I haven't made a cream soap or shave soap yet. I have read about stearic making bars harder but not anything else. There is just so much to learn!
I'm in the UK btw. Maybe I should use Palm, if it's going to make a better soap. I'm an orangutan fan and so I avoid it but only because I have had some wonderful results without it. I guess I can buy the sustainable kind...
Thank you for your help.
If your not opposed, lard makes an awesome soap. Better than palm.
Unfortunately, she makes negative comments like this quite often and offers nothing much as far as help or assistance to others and it's not nice.
Thanks, Irish.

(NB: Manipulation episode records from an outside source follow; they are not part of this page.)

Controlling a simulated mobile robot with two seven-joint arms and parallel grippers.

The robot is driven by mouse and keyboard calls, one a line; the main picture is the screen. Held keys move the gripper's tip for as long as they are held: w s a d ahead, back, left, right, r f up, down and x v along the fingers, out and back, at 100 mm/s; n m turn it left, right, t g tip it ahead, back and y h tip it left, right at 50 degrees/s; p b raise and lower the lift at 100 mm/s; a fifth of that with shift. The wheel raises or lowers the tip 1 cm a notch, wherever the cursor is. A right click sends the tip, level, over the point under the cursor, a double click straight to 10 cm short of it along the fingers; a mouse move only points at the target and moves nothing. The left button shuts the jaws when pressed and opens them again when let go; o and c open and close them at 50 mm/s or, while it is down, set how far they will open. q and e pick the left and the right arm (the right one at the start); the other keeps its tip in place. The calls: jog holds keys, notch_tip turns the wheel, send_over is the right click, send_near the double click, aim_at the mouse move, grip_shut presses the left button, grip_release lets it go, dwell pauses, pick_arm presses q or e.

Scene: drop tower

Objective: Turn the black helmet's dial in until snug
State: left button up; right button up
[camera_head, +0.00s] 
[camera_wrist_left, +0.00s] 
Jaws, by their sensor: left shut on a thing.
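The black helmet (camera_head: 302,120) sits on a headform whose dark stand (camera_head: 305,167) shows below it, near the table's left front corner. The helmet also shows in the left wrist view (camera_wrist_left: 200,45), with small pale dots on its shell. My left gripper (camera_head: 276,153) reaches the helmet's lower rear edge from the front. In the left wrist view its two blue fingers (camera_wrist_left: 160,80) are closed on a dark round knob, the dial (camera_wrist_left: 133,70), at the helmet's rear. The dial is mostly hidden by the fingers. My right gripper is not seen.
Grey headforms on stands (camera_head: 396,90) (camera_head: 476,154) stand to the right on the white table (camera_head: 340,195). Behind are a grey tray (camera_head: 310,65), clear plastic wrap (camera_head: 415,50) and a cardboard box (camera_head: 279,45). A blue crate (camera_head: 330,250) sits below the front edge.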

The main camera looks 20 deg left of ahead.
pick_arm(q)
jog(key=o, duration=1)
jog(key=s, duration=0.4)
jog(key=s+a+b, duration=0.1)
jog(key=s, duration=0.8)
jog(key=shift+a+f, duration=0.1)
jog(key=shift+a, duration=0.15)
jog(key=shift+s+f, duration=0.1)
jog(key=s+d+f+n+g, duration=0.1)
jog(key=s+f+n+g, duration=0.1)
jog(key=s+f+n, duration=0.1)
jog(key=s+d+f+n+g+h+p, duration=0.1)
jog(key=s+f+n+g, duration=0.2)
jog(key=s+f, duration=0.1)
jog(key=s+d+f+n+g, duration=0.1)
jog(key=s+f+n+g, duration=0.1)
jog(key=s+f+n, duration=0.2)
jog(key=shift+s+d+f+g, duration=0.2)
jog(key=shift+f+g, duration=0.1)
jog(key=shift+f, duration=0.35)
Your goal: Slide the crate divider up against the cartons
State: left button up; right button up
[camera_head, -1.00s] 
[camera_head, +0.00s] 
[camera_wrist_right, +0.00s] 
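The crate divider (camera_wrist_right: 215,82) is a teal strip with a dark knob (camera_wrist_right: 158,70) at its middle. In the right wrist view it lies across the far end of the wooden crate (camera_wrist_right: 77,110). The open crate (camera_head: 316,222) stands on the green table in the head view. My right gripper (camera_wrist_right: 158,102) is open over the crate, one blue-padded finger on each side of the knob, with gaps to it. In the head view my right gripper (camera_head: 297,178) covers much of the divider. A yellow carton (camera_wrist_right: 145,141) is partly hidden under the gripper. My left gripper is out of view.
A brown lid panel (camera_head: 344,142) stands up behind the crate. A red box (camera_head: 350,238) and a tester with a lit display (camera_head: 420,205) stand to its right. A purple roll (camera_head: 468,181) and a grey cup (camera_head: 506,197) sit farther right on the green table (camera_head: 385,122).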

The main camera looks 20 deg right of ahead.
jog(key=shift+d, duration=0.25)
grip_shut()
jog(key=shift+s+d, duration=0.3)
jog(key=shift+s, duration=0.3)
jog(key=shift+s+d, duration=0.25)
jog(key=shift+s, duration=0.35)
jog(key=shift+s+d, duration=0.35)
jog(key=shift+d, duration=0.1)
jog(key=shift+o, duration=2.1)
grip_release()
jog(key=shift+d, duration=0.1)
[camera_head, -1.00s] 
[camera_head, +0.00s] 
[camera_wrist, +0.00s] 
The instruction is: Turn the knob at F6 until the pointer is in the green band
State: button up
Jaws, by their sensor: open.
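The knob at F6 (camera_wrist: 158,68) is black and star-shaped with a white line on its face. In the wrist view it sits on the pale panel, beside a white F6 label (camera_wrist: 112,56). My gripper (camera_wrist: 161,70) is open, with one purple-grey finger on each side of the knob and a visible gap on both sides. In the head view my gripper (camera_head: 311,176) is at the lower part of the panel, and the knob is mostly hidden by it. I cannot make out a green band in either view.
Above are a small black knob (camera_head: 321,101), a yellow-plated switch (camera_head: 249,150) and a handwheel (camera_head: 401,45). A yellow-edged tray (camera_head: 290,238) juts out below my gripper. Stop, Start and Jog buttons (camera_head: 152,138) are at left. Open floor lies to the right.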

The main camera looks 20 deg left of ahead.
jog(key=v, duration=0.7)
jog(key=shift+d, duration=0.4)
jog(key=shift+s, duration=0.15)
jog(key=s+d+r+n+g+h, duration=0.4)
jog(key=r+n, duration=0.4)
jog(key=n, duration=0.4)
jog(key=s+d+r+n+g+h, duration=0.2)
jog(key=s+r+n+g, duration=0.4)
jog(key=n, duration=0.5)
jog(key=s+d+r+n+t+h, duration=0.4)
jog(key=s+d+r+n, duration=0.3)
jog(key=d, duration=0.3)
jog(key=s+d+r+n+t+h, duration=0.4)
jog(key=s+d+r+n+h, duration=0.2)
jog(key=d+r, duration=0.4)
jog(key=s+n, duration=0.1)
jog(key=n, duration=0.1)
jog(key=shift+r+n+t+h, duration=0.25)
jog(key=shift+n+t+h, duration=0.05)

I just tried it again and it worked!
Substitute for palm oil?
Palm oil is very hard to find where I am - and I remember having read that it has great soap making qualities - so I was wondering what I could substitue it with? I have a lot of Shea butter and quite a lot of Argan oil - the cheapest oils here are olive oil and sunflower oil..
Welcome to the forum! If you'd like your question to be seen by more people, I'd definitely recommend starting your own thread in the Beginner forum.
Yes, if you start your own thread, people will respond to your question (since it's the first post) and you'll get more info.
The most direct replacement for palm is lard or tallow.
If you want to use shea, I make a recipe that I like that is 50% shea and has a 2% superfat. Shea has a lot of unsaponifiables (things that don't become soap). These make for a nice, gentle soap but can also negatively effect lather, and the lower superfat will help with that.
Shea butter 50
I do think this has a longer cure time than a lard soap, though. Next I make this I will probably replace some of the sunflower with olive and/or rice bran.